■ CHALLENGE ■
Look below. Copy each line that has "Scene" in it.
---------- DATASET CONTENT ----------
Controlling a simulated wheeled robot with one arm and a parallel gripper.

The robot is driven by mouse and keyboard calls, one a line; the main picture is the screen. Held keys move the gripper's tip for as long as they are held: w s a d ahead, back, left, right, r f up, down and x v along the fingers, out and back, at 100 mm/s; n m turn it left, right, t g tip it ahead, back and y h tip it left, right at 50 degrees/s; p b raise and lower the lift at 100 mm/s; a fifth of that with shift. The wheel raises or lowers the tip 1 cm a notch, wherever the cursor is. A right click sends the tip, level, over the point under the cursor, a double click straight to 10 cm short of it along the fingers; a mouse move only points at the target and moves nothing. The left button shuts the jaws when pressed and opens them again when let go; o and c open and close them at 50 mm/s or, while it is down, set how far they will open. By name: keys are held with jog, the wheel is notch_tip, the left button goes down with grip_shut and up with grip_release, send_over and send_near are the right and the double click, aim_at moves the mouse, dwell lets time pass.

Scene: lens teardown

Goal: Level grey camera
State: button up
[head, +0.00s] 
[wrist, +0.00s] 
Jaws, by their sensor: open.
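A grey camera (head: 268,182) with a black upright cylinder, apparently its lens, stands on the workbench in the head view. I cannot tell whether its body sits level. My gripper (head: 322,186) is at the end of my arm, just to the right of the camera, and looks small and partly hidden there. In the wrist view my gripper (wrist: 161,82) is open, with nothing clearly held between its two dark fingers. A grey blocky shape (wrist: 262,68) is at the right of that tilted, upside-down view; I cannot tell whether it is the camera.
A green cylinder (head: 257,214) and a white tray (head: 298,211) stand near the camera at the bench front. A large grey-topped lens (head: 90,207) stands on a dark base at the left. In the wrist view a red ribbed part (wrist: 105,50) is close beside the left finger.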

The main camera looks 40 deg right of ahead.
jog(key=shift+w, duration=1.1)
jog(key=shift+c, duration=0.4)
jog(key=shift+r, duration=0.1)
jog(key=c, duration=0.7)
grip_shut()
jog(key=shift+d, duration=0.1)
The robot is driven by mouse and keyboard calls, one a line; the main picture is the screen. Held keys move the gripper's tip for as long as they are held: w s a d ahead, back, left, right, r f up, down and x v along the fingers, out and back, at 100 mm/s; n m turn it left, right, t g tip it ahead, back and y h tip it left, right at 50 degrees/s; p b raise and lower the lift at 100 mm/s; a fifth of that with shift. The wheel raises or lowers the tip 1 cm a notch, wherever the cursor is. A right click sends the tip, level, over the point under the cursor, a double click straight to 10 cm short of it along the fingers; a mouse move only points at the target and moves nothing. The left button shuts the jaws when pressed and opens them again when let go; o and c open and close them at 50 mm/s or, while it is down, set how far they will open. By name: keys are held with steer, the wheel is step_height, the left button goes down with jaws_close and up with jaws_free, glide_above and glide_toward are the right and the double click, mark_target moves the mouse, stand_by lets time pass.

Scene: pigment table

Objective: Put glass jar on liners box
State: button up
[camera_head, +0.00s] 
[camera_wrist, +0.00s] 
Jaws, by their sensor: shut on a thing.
----------
■ ANSWER TO THIS TASK ■
Scene: lens teardown
Scene: pigment table

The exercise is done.